TASK DIRECTIONS — Working from the line that contains "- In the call" down to the last line below, repeat each line exactly.

##### DATASET CONTENT

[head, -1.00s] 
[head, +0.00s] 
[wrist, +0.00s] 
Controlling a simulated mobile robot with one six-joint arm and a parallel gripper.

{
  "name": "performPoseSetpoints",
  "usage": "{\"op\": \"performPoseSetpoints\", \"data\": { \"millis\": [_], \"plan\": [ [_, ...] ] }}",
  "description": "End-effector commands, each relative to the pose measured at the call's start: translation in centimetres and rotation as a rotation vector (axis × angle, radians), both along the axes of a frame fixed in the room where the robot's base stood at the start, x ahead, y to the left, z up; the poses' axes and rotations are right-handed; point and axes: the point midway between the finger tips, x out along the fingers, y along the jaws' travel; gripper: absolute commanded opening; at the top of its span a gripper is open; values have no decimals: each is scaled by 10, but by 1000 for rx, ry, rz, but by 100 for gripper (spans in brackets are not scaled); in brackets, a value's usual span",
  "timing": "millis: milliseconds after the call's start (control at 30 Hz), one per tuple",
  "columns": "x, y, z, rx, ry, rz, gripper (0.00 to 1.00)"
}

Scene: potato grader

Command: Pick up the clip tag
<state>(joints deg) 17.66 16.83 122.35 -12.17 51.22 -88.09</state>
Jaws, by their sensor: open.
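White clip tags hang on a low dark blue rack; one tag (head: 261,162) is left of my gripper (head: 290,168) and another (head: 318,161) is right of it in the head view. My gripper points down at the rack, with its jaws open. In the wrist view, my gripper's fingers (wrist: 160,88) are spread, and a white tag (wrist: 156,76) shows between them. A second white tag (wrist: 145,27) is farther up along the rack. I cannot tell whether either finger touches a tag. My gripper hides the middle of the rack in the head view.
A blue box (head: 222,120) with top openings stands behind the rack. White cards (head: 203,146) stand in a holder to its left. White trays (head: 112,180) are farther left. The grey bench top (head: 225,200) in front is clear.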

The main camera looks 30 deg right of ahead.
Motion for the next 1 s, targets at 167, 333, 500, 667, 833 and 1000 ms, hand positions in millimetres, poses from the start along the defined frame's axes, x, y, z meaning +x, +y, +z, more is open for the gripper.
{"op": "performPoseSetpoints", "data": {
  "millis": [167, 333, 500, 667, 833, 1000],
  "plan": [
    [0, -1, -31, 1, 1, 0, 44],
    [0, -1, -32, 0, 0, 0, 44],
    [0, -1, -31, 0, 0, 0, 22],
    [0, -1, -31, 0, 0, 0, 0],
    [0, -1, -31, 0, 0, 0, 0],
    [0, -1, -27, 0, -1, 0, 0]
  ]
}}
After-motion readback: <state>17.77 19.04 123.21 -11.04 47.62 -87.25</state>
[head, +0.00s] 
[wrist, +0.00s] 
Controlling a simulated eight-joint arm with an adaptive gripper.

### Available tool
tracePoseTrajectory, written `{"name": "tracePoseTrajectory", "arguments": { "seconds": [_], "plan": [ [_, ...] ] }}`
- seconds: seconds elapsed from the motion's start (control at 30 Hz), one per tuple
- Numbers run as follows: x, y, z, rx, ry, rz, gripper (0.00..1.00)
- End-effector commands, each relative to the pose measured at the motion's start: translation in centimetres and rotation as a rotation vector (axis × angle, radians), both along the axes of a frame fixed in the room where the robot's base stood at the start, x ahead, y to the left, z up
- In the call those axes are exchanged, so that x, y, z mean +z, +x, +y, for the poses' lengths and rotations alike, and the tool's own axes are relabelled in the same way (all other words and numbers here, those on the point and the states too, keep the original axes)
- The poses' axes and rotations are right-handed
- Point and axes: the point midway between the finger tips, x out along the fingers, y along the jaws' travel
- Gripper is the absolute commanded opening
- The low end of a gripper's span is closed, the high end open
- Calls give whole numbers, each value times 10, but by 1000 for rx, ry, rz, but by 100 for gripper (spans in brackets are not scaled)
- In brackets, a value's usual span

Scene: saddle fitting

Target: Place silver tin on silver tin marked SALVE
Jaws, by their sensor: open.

##########

ANSWER BELOW —
- In the call those axes are exchanged, so that x, y, z mean +z, +x, +y, for the poses' lengths and rotations alike, and the tool's own axes are relabelled in the same way (all other words and numbers here, those on the point and the states too, keep the original axes)
- The poses' axes and rotations are right-handed
- Point and axes: the point midway between the finger tips, x out along the fingers, y along the jaws' travel
- Gripper is the absolute commanded opening
- The low end of a gripper's span is closed, the high end open
- Calls give whole numbers, each value times 10, but by 1000 for rx, ry, rz, but by 100 for gripper (spans in brackets are not scaled)
- In brackets, a value's usual span

Scene: saddle fitting

Target: Place silver tin on silver tin marked SALVE
Jaws, by their sensor: open.

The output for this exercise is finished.